National Park Service staff continue to monitor the breach at Old Inlet.
Monitoring the Breach at Old Inlet

While storm events and breaches are part of a barrier island's natural processes and breaches can provide ecological benefits, decisions about the breach must be balanced by concerns that the breach may exacerbate flooding in adjacent communities of Long Island's south shore. Monitoring of the breach at Old Inlet began within 48 hours of Hurricane Sandy. The State University of New York at Stony Brook, U.S. Geological Survey (USGS), National Park Service (NPS), U.S. Army Corps of Engineers (USACE), and other coastal experts continue to regularly monitor conditions of the breach (breach shoreline position, depth, and tidal exchange), and water levels and water quality in the Great South Bay.

Breach Shoreline Position

Breaches are dynamic features. The location of the breach has been monitored since the breach opened to determine if the breach is migrating or widening. Extensive shoaling has occurred within the breach, as well as in the Great South Bay just north of the breach, and in the Atlantic Ocean south of the breach.

Breach Depth and Tidal Exchange

Physical surveys have been conducted in the breach to determine the depth and cross-sectional area of the breach as well as tidal exchange through the breach.

U.S. Geological Survey (USGS) Water Resources Division staff have conducted physical surveys of the Old Inlet breach. More information can be found at: Evaluation of a barrier-island breach created by Hurricane Sandy at Fire Island National Seashore, NY (USGS).

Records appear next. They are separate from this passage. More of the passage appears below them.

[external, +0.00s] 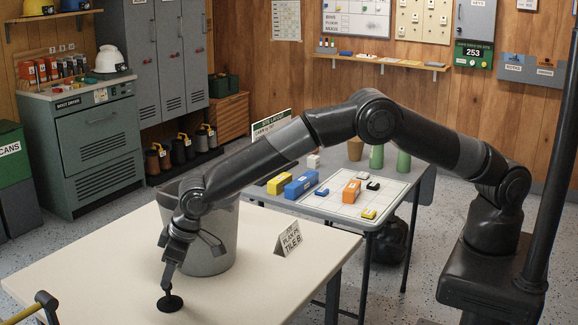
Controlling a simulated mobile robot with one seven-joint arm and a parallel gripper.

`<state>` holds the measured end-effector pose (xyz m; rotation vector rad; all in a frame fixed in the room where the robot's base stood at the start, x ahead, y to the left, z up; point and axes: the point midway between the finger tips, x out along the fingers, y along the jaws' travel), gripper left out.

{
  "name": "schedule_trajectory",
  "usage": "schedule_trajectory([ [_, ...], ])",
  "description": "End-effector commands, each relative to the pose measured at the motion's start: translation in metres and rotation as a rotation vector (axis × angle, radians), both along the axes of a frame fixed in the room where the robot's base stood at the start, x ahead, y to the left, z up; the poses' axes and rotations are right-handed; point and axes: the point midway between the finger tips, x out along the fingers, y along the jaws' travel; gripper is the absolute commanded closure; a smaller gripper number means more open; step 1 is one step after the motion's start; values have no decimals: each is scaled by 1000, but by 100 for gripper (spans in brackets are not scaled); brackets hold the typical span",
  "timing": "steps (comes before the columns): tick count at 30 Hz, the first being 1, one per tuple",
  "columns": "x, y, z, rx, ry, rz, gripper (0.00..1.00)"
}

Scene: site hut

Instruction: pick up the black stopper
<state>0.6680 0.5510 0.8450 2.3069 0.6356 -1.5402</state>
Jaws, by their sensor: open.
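The black stopper (171,304) shows as a dark round disc on the cream table (110,262), near its front. My gripper (169,287) points down directly over it, with the fingertips at or just above the stopper's middle. The jaws are open. The fingers are dark and small here, so I cannot tell whether they touch the stopper or stand around a raised part of it.
A grey bucket (222,245) stands on the table behind my gripper. A white sign (288,238) stands to its right. A grey side table (420,180) holds coloured blocks on a white grid sheet. The table's front right is clear.

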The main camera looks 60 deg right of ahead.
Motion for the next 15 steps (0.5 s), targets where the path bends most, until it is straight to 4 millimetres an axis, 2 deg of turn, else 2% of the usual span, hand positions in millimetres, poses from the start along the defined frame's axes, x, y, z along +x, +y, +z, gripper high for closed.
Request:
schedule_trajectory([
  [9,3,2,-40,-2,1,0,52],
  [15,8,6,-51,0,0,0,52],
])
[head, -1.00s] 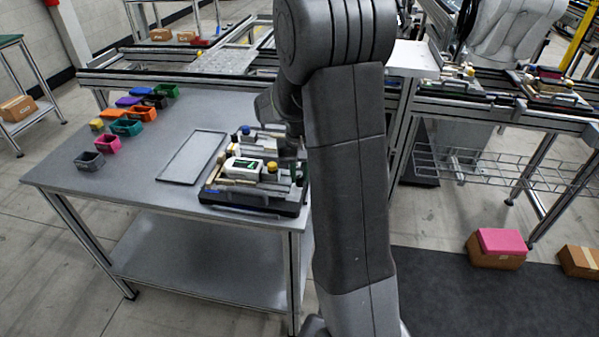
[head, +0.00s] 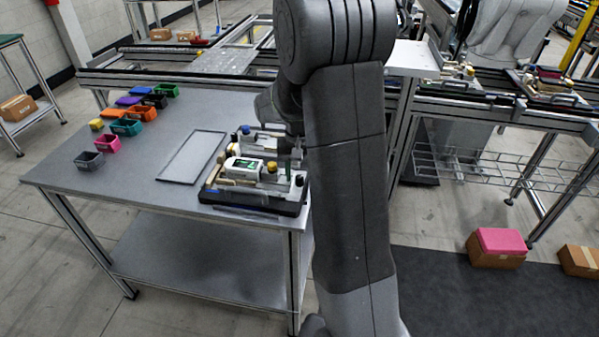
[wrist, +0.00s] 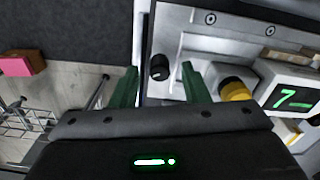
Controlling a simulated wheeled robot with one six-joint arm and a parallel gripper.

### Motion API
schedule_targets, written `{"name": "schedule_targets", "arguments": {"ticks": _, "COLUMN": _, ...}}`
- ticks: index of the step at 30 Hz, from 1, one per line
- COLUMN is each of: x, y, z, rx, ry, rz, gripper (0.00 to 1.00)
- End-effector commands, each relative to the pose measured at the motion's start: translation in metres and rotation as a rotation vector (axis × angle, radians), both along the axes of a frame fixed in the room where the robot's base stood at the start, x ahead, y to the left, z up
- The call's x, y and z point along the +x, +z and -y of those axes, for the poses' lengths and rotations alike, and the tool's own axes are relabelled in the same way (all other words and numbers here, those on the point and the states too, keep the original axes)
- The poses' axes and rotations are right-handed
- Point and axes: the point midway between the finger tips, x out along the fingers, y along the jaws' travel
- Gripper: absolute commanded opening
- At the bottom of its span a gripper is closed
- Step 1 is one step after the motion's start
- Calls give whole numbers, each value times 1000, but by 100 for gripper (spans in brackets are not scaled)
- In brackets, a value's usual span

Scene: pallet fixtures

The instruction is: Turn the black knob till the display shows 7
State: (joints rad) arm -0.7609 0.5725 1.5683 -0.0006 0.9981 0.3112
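The black knob (wrist: 160,68) stands on a light grey panel in the wrist view, with a pale mark on its face. My gripper (wrist: 159,72) has its two green fingers apart, one on each side of the knob in the picture. I see a gap between each finger and the knob, so it is not gripped. The display (wrist: 292,99) at the right of the wrist view shows a green 7 with a short line after it. In the head view the white display housing (head: 243,169) sits on the fixture, and my arm hides the knob there.
A yellow-capped knob (wrist: 235,90) stands close to the right finger. The fixture's dark pallet (head: 247,199) lies at the table's right front edge. An empty grey tray (head: 192,157) and several coloured bins (head: 125,127) are farther left. The table's front left is clear.

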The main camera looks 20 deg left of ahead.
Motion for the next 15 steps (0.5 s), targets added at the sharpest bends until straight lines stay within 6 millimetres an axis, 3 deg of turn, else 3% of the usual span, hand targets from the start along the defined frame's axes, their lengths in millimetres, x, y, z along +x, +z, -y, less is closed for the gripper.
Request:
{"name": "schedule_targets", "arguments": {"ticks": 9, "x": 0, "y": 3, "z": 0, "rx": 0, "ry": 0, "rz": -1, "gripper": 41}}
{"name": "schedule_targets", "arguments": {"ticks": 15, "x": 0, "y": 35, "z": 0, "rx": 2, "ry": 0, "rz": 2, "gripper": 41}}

Water Levels and Water Quality in the Great South Bay

Stony Brook University's School of Atmospheric Sciences (SoMas) has been collecting water level, salinity and water temperature data throughout the Great South Bay as part of its Great South Bay Project. This monitoring network includes a station at Bellport, New York, approximately 2.7 miles northwest of the Old Inlet breach. The Bellport station, which was established in 2004, is being used to evaluate the effects of the breach at Old Inlet. Monitoring so far shows that since Hurricane Sandy, tide levels recorded at Bellport have returned to pre-Sandy conditions.